Since launch nearly 18 months ago, the venue has invited audiences to explore the history and future use of the former Tetley Brewery through a series of artists’ projects, exhibitions, events, residencies and a publication.
Hale explains: “A New Reality was an opportunity to invite artists to respond to the building and its history. A lot of people who live in Leeds have a connection to Tetley so there are a lot of fond memories. All of the artists responded in different ways and this still continues.
“When Carlsberg closed the brewery down we came in and it was as if they’d all just got up and left. Alongside the office paraphernalia there was a marvellous collection of shields, flags, silverware, paintings, grandfather clocks, endless slides and photographs, pub signs etc, and it’s completely un-catalogued. This has formed the backbone for the artists’ research.”

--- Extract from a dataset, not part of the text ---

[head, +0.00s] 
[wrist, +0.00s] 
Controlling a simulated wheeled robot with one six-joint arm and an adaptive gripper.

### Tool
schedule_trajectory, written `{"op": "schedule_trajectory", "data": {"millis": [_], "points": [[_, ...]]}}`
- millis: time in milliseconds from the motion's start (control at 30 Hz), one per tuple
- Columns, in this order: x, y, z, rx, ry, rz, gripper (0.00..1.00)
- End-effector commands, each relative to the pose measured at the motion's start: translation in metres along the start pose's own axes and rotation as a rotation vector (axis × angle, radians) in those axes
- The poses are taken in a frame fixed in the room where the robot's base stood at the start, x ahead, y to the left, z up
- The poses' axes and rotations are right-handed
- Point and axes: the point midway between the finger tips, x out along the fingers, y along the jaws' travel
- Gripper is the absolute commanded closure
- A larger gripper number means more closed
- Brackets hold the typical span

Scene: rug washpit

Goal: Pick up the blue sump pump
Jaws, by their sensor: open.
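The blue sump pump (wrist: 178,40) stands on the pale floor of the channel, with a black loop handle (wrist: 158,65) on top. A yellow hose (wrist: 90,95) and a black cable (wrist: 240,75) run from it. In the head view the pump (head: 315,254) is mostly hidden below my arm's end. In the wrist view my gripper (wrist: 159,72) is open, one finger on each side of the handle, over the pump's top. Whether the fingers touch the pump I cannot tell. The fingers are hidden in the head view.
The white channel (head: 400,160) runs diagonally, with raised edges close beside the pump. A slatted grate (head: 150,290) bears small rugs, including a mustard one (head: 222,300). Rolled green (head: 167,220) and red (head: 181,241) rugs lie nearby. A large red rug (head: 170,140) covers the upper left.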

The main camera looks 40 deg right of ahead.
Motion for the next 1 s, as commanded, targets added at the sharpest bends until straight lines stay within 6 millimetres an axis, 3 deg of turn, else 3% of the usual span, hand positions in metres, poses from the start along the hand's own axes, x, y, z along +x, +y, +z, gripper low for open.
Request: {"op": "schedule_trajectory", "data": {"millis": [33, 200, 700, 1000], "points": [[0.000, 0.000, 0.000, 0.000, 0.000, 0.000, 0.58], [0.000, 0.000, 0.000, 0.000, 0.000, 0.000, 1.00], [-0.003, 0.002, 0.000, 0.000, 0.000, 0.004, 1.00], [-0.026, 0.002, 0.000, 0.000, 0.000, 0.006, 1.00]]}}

I mention the much sought-after modernist utopian dream of artists being supported in society for their work. “Being an artist is a proper career and we’re part of the Paying Artists campaign and I don’t think artists are recognised for the work that they do and they’re certainly not remunerated properly. So it’s hugely problematic, the average artist in this country earns less than £5,000 a year. There are very few artists who are able to sustain themselves just through selling work.”
And what would you like a visitor to the Tetley to take away with them?
“The Tetley is about having a meaningful experience and having enjoyed what they’ve seen and to feel maybe it’s changed their perspective a little bit. We don’t want to be elitist, we want to be able to give people the tools that they need to enjoy the work. So we want to be welcoming and friendly and for people to be inspired by something that they’ve seen here.”